What you need to do
Copy the listing verbatim, excluding any images found in it.

--- begin ---

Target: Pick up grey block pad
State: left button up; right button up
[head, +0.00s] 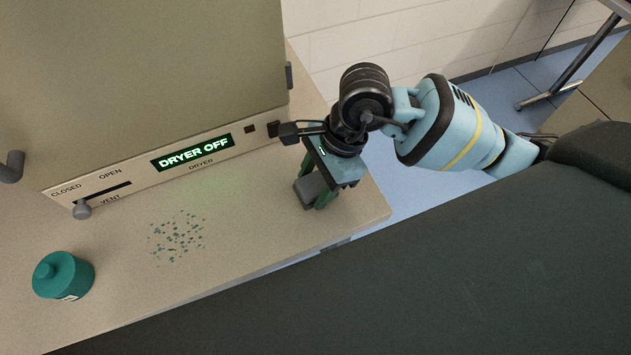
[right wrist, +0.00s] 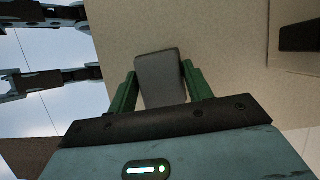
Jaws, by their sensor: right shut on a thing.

--- end ---

Solution
Target: Pick up grey block pad
State: left button up; right button up
[head, +0.00s] 
[right wrist, +0.00s] 
Jaws, by their sensor: right shut on a thing.

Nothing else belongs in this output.